§ **Material**:

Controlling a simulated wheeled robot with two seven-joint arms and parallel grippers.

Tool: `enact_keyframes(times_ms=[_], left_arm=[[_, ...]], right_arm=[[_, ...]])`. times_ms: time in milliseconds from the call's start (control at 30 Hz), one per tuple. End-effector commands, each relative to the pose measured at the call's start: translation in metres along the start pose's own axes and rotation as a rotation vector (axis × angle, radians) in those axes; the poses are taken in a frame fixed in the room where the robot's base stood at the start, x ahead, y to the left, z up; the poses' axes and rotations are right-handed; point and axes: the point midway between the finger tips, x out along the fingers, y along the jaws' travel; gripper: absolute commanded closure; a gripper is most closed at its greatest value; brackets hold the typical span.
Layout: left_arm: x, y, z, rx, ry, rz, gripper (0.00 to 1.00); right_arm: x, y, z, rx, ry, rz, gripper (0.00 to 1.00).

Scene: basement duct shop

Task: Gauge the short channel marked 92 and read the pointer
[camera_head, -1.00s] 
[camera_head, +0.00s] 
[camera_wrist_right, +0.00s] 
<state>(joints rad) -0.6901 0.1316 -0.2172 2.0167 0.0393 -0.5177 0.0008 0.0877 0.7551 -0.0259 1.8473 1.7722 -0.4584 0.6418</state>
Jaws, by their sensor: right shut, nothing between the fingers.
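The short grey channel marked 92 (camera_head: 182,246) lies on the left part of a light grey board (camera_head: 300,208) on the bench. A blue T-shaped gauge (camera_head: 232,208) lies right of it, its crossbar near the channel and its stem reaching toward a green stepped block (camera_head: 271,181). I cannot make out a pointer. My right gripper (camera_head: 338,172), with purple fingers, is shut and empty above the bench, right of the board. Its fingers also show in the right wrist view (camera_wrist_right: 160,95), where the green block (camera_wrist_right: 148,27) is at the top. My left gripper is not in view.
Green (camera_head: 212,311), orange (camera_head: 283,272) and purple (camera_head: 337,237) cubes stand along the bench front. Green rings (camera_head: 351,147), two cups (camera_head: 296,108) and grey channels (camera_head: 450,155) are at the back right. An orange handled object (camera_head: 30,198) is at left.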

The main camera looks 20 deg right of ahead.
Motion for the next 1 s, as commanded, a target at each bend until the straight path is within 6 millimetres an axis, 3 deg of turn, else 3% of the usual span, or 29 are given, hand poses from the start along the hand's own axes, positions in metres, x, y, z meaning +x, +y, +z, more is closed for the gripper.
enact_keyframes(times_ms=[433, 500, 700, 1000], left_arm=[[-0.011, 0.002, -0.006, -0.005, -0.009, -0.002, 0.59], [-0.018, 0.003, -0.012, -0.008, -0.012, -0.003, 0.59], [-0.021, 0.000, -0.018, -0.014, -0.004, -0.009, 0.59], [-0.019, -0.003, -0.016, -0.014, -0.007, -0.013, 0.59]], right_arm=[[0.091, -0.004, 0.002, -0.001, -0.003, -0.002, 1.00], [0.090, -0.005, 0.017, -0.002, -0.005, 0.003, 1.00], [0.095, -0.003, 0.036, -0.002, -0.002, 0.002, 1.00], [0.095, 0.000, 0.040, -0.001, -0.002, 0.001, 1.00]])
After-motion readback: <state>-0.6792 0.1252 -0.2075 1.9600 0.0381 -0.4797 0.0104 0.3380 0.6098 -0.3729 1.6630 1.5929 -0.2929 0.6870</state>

§ **Job**:
What you return should be the lines from the start of the data through the line with "<state>(joints rad) -0.6901", quoted exactly and nothing more.

§ **Exercise output**:
Controlling a simulated wheeled robot with two seven-joint arms and parallel grippers.

Tool: `enact_keyframes(times_ms=[_], left_arm=[[_, ...]], right_arm=[[_, ...]])`. times_ms: time in milliseconds from the call's start (control at 30 Hz), one per tuple. End-effector commands, each relative to the pose measured at the call's start: translation in metres along the start pose's own axes and rotation as a rotation vector (axis × angle, radians) in those axes; the poses are taken in a frame fixed in the room where the robot's base stood at the start, x ahead, y to the left, z up; the poses' axes and rotations are right-handed; point and axes: the point midway between the finger tips, x out along the fingers, y along the jaws' travel; gripper: absolute commanded closure; a gripper is most closed at its greatest value; brackets hold the typical span.
Layout: left_arm: x, y, z, rx, ry, rz, gripper (0.00 to 1.00); right_arm: x, y, z, rx, ry, rz, gripper (0.00 to 1.00).

Scene: basement duct shop

Task: Gauge the short channel marked 92 and read the pointer
[camera_head, -1.00s] 
[camera_head, +0.00s] 
[camera_wrist_right, +0.00s] 
<state>(joints rad) -0.6901 0.1316 -0.2172 2.0167 0.0393 -0.5177 0.0008 0.0877 0.7551 -0.0259 1.8473 1.7722 -0.4584 0.6418</state>

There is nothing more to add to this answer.